Derek Muller of the Veritasium YouTube channel made an excellent video explaining a fundamental problem with Facebook ads related to illicit purchasing of “likes.”

The upshot is that even if you pay Facebook to promote your page (instead of buying “likes” on the black market), you will end up only reaching a bunch of zombie accounts from click farm workers.1 This is a side-effect of click farms “liking” random pages to avoid being detected by Facebook.

(You should watch the video if you’re interested in the details of why this is a problem for everyone promoting pages or posts on Facebook – Muller explains it really well.)

Back in 2012, GM pulled a $10 million annual ad campaign from Facebook, presumably because the ads were not effective. Perhaps fake accounts from click farms played a role in this, but I doubt it was the only issue.

The massive profits Google makes from ads makes it seem like all online advertising should print money. But Google has the advantage of serving context-relevant ads to people who are actively looking for something. This aligns incentives for advertisers, ad-viewers, and Google in a win-win-win scenario, leaving nothing to be gained by anyone from gaming the system.

Google’s ad-supported business model is a fluke in the online advertising space. Promoted social media content will eventually fall into the same category as ads in traditional media and online banner ads: an uphill battle for the attention of ad-viewers.

Additionally, there are incentives for bad actors, like click farms, to game social networks where content is promoted. Facebook exacerbates this by creating an artificial attention deficit (only showing posts a fraction of followers instead of everyone), as Muller describes.

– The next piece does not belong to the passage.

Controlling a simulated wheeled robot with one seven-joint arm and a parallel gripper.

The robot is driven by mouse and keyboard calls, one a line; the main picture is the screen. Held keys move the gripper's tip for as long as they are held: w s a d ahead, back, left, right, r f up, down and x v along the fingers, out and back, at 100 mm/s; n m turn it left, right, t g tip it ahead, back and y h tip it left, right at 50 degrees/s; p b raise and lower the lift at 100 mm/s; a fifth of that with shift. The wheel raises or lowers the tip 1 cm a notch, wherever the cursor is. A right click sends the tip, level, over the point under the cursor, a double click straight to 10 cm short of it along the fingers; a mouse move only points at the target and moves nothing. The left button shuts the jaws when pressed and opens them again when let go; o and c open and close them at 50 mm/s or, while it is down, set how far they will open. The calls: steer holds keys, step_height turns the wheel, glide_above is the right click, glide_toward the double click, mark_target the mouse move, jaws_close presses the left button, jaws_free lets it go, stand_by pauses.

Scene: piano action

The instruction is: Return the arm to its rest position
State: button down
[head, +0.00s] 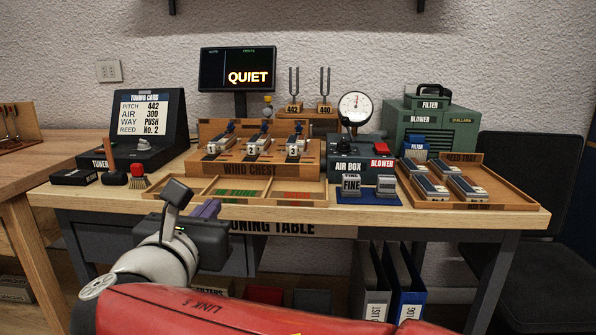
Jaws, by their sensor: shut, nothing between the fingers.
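My arm reaches in from the bottom of the head view, with a red link in front and a pale wrist behind it. My gripper (207,208) is at the front edge of the tuning table (400,221), left of centre. It is dark, with its fingers pointing away toward the table. The fingers are shut with nothing held. Whether it touches the table edge cannot be told. My arm hides part of the table's front and the space below.
A partitioned tray (160,188) lies just beyond my gripper, before the wind chest (240,170). The air box (345,168), reed tray (510,199) and green blower (455,132) stand right. The tuner (150,140) stands left. Binders (408,285) stand under the table.

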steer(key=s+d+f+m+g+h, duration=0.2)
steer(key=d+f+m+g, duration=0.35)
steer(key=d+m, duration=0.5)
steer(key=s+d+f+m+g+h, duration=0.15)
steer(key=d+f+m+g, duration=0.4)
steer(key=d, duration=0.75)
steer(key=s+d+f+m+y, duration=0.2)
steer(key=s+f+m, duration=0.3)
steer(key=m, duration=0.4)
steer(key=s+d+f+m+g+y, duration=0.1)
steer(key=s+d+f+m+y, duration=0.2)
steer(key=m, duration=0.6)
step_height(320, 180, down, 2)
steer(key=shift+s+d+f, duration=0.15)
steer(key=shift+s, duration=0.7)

I’m very skeptical of the long-term viability of any ad-based business model where what’s best for the user is not what’s best for the advertisers or the company selling the ads.


  1. Click farms are entities that employ low-wage workers in low income countries to click “like” on Facebook, and then sell these clicks to unscrupulous people who want to increase their “likes” to promote their page on Facebook. This is against Facebook’s rules. [return]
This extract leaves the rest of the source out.